COGS covers the cost to source and land inventory — from supplier invoice through to your warehouse door. Fulfillment covers the cost to deliver a sold unit to the customer: pick and pack, outbound shipping, and payment processing. The distinction matters because it separates product economics from delivery economics, giving you cleaner visibility into both.
What is TIV and TRV?
TIV (Total Inventory Value) is the cost value of your on-hand inventory — how much capital is locked in your warehouse. TRV (Total Retail Value) is what that inventory could generate if sold at full price. The gap between TRV and TIV is your unrealized earning potential. Together they give you a clear picture of cash efficiency and markdown risk.
Should I include return costs in COGS or Contribution Margin?
Returns reserve belongs in Contribution Margin (fulfilled cost), not Landed Cost / COGS. This keeps your product economics clean and separates the cost to source inventory from the cost to deliver and recover it. Only apply a COGS adjustment for units that are permanently written off as damaged or unsellable.
How often should I refresh my COGS report?
Monthly is the standard cadence for most brands. Run the report on Day 5 of the month using the prior month's data, once all orders have closed and synced. For high-velocity SKUs or periods with significant cost changes (new POs, tariff updates), a mid-month spot check is worthwhile.

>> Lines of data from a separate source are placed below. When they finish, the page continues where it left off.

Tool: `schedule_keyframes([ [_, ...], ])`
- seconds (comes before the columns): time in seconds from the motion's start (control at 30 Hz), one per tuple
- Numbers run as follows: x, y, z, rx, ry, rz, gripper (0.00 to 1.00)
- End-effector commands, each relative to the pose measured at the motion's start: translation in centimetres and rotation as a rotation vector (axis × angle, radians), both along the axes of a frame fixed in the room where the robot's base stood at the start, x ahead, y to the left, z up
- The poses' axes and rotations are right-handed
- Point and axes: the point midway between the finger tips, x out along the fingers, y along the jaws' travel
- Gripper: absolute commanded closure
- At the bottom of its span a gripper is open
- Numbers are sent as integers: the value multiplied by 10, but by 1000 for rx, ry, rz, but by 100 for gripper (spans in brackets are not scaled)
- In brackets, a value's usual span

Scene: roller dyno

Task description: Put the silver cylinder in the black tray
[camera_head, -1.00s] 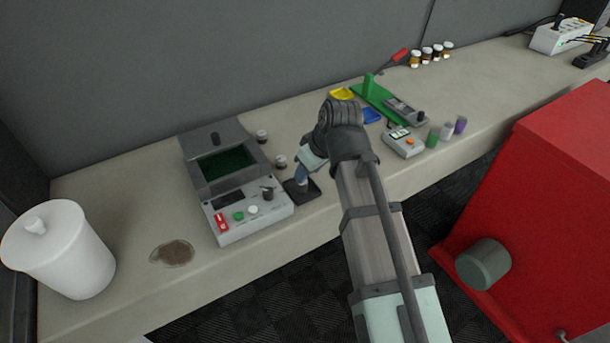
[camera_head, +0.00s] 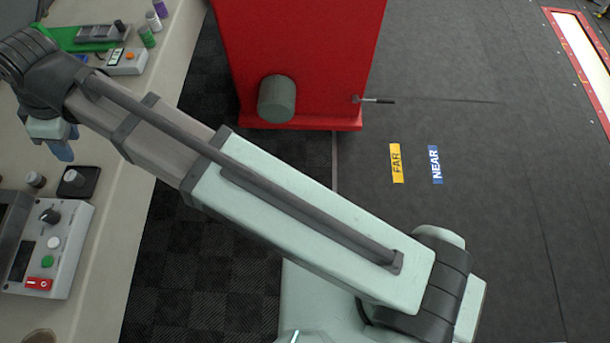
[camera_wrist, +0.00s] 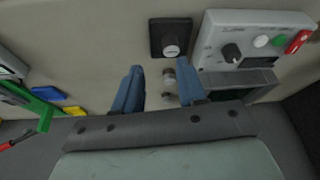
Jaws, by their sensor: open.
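A silver cylinder (camera_head: 74,177) stands upright on the small black tray (camera_head: 88,190) on the bench. In the wrist view the same cylinder (camera_wrist: 172,49) is on the tray (camera_wrist: 157,27), with bare tray around it. My gripper (camera_head: 61,147) is open and empty, apart from the tray and above the bench. In the wrist view the blue fingers (camera_wrist: 160,78) are spread, with nothing held between them.
A grey control box (camera_head: 55,245) with knob and buttons stands close to the tray. A green board (camera_head: 70,38), a small meter (camera_head: 127,61) and coloured cylinders (camera_head: 147,37) are farther along the bench. A red cabinet (camera_head: 300,50) stands across the dark floor.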

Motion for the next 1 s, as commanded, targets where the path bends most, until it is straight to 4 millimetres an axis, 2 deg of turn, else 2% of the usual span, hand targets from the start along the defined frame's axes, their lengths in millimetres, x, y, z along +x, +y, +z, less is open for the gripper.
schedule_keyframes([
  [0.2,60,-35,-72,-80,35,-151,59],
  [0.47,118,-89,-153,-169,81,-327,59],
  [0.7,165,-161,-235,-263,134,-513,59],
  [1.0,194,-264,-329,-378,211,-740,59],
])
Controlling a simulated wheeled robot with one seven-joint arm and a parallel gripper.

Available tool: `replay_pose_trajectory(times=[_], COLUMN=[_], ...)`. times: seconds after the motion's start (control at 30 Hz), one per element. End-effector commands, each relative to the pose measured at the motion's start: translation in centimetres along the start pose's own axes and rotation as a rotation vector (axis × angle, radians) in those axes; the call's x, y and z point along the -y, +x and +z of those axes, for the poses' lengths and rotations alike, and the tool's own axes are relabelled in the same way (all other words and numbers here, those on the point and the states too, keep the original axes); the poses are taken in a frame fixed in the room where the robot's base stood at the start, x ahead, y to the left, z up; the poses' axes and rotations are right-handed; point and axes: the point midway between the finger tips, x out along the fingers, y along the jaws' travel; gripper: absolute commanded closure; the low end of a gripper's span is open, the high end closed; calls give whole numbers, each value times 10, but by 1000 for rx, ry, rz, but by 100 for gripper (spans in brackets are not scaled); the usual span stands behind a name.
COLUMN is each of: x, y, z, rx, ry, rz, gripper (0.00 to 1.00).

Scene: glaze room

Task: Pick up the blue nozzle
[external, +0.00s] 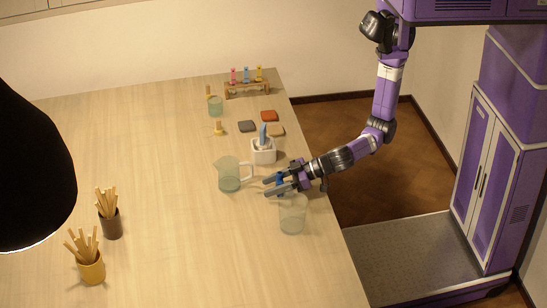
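My gripper (267,187) reaches in from the right, low over the table, with its fingers pointing left. A small blue thing, likely the blue nozzle (281,178), shows at the fingers. The fingers partly hide it, and I cannot tell whether they touch it or whether it stands on the table. The two fingers look a little apart.
A glass pitcher (229,176) stands just left of the fingers, and a clear beaker (292,215) stands close below them. A white holder (264,152) with a blue-topped tool is behind. Two tan-topped nozzles (219,129) (208,92) stand farther back. The table's left middle is clear.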

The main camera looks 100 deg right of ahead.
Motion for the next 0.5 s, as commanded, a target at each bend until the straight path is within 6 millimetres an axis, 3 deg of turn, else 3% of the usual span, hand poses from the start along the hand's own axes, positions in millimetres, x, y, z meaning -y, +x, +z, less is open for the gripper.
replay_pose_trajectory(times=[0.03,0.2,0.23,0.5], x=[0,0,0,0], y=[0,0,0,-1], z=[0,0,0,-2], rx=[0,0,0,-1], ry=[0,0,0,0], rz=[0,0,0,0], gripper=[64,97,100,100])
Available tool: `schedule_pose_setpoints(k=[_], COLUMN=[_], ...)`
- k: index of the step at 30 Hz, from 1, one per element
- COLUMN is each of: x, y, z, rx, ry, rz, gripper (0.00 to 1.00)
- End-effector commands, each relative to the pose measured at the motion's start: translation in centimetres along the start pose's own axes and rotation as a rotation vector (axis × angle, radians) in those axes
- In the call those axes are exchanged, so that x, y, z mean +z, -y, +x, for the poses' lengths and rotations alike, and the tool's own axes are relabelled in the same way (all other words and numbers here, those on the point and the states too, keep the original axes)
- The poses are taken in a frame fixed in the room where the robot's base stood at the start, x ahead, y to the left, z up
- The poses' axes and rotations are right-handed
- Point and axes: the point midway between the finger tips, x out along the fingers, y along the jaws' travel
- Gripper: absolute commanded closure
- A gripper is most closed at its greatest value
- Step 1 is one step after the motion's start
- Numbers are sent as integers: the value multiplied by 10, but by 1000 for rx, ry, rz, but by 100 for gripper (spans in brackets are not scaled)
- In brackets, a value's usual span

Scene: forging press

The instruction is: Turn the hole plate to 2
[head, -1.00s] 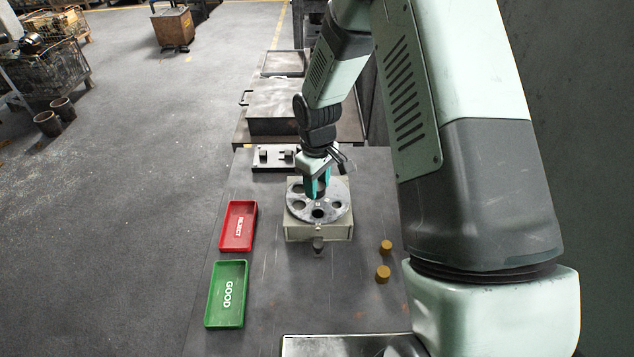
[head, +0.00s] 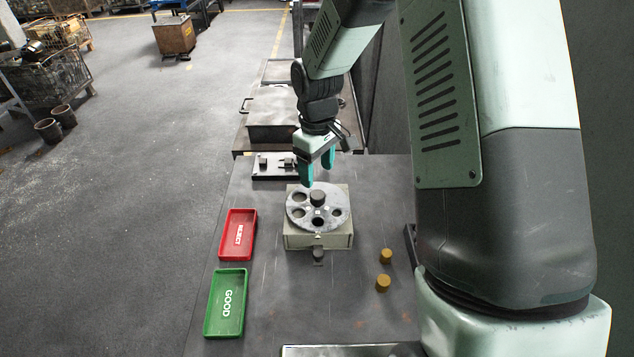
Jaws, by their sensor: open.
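My gripper (head: 318,172) has teal fingers pointing down, spread apart and empty. It is above and behind the knob, clear of it.
A red REJECT tray (head: 251,235) and a green GOOD tray (head: 212,318) lie left of the base. Two brass cylinders (head: 386,256) (head: 383,283) stand to the right. A plate with dark fittings (head: 262,168) lies behind. The front middle of the table is clear.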

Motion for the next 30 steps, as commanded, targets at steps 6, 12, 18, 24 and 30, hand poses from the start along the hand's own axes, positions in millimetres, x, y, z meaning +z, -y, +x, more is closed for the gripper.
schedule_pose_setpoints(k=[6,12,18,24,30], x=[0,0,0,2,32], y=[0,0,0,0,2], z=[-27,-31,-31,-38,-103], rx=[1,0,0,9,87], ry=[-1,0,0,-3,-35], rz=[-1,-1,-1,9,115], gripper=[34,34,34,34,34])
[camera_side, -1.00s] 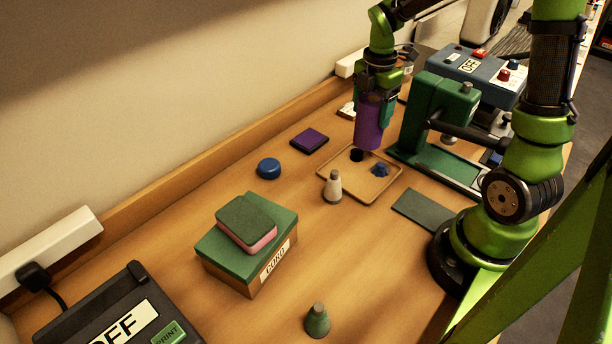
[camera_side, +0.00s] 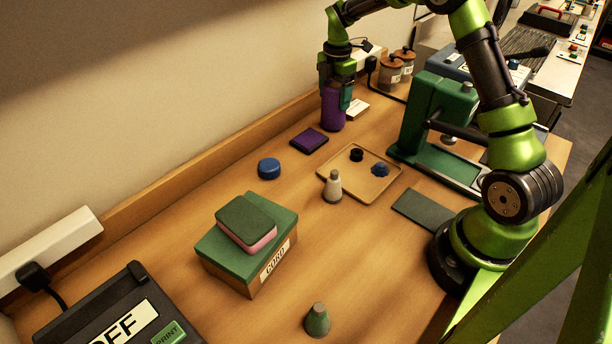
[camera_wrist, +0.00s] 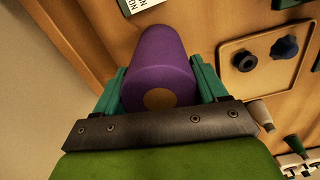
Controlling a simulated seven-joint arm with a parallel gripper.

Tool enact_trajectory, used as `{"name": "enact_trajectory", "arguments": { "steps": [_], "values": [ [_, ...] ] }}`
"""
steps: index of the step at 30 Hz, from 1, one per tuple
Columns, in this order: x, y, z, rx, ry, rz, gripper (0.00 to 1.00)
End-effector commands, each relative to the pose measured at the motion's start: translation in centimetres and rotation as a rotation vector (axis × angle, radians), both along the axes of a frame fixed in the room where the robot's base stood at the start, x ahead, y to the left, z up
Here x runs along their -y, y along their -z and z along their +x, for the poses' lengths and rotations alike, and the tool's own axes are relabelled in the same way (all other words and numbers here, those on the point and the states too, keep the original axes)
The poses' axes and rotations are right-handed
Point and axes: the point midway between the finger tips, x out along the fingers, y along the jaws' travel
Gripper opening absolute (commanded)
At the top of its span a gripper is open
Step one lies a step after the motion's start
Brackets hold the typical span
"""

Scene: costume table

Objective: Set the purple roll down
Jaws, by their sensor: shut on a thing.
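The purple roll (camera_side: 332,109) is upright at the back of the table, between the fingers of my gripper (camera_side: 336,92). Its lower end is close to the wooden tabletop; I cannot tell whether it touches. In the wrist view the purple roll (camera_wrist: 160,62) fills the space between the two teal fingers of my gripper (camera_wrist: 160,88), and its tan round end faces the camera. My gripper is shut on it.
A tray (camera_side: 384,193) with a black ring (camera_side: 356,154) and a blue knob (camera_side: 380,170) lies to the right. A purple pad (camera_side: 309,140) lies to the left, a white card (camera_side: 357,109) behind. A green press (camera_side: 432,130) stands further right. Bare table lies in front of the roll.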

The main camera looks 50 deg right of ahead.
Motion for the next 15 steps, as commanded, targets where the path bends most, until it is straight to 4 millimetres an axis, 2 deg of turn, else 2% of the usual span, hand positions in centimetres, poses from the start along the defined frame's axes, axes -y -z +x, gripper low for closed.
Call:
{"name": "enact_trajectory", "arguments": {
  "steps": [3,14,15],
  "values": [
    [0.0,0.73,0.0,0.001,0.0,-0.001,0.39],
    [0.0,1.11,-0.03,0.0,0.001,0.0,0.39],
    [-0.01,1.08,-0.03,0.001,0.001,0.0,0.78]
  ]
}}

What costing method does Moselle use?
Moselle supports Weighted Average Cost (WAC) and FIFO. WAC smooths cost volatility across POs and is preferred for brands with high order frequency. FIFO mirrors physical inventory flow and is the global accounting default. Whichever you choose, apply it consistently across all connected systems to avoid margin reconciliation issues.